Les expositions de la première moitié du XXe siècle témoignent d’une évolution considérable dans les pratiques des décorateurs, toujours en quête du beau dans l’utile. Le substantif « moderne », omniprésent dans le vocabulaire, manifeste la volonté de rupture tout autant que le désir d’adaptation aux nouvelles conditions sociales et économiques.

L’Exposition internationale des arts décoratifs et industriels modernes de 1925

Cette quête de la « modernité », en jalons et ruptures, voit certes se croiser ou s’affronter les mouvements – la Société des artistes décorateurs et l’Union des artistes modernes (UAM) –, et les matériaux – le bois, la pierre et le métal, le verre, le ciment –, mais des missions communes subsistent : la volonté de créer des ensembles décoratifs complets pour le quotidien des commanditaires et la recherche d’une « synthèse des arts », alliant beaux-arts et arts décoratifs. L’Union centrale des arts décoratifs occupe lors de ces événements une place plus discrète que lors des expositions précédentes car elle n’érige plus de pavillon comme cela a été le cas en 1900. Néanmoins, son personnel y demeure engagé : François Carnot, président de l’UCAD entre 1910 et 19591, est nommé président du Comité général de l’exposition de 1925 et président du jury supérieur de l’exposition de 1937. Les conservateurs du musée Louis Metman et Jacques Guérin tiennent également un rôle non négligeable2. Leur action s’accompagne d’une politique d’acquisitions des œuvres exposées.

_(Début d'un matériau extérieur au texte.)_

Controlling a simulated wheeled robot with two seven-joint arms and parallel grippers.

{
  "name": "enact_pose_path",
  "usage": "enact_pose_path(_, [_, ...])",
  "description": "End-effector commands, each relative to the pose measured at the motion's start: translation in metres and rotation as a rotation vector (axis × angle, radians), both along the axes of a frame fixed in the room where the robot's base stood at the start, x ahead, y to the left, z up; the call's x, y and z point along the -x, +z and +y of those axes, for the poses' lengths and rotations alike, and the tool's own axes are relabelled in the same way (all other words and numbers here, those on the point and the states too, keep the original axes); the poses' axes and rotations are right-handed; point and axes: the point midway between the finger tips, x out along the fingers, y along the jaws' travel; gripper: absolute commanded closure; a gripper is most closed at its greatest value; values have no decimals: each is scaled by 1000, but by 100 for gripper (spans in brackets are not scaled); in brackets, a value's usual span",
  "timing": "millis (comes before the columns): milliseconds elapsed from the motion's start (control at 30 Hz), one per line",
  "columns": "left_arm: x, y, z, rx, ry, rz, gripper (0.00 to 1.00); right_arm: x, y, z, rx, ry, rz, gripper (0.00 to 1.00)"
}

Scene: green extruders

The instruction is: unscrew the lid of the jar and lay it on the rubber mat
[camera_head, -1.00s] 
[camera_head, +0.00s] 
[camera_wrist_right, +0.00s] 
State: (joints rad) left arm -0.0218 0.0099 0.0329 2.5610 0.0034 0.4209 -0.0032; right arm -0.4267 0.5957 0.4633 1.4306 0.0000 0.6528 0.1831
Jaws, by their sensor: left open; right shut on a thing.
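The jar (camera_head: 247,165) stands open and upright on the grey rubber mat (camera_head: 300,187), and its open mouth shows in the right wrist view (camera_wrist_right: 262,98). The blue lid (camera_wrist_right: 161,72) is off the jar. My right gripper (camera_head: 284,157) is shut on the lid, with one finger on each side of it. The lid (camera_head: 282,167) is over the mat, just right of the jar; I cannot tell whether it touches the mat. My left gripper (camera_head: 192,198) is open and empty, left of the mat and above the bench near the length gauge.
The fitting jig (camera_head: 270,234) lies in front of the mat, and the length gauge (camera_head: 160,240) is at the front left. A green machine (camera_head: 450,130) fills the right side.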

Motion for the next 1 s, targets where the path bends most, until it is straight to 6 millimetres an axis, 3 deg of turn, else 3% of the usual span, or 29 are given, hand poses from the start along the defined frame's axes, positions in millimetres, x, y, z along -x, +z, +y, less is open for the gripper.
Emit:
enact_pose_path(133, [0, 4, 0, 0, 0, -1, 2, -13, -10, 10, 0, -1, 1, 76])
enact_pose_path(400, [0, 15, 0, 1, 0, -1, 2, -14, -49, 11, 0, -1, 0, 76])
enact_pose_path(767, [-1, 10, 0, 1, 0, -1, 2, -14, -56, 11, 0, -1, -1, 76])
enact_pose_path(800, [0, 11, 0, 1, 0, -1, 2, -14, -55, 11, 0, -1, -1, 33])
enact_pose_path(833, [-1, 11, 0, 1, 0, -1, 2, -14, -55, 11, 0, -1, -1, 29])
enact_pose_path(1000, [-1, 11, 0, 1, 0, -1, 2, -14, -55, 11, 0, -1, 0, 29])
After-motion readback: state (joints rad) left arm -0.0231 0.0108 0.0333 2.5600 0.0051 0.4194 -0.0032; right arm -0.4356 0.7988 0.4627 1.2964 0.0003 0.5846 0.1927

L’exposition de 1925 – longtemps attendue puisque déjà envisagée avant la Première Guerre mondiale, dans un souci de rupture avec l’Art nouveau – consacre le style Art déco, ses lignes épurées, son utilisation de la géométrie et de la symétrie, et son emploi de matières luxueuses et raffinées. Le mot d’ordre de l’exposition prône le retour à la tradition décorative française et le rejet du pastiche3. Le pavillon baptisé « Une ambassade française » réalisé par la Société des artistes décorateurs, qui tient son Salon au Musée des Arts Décoratifs depuis 19064, en est l’illustration parfaite. Composé d’un hall conçu par Robert Mallet-Stevens, d’un bureau-bibliothèque par Pierre Chareau, d’une salle à manger par Georges Chevalier, d’un fumoir par Francis Jourdain, d’un petit salon par Maurice Dufrêne et d’une chambre par André Groult, ce pavillon est représenté dans les collections du musée par le bureau de Chareau, la console de Raymond Subes pour le petit salon et le Chiffonnier anthropomorphe de Groult pour la chambre de l’ambassadrice.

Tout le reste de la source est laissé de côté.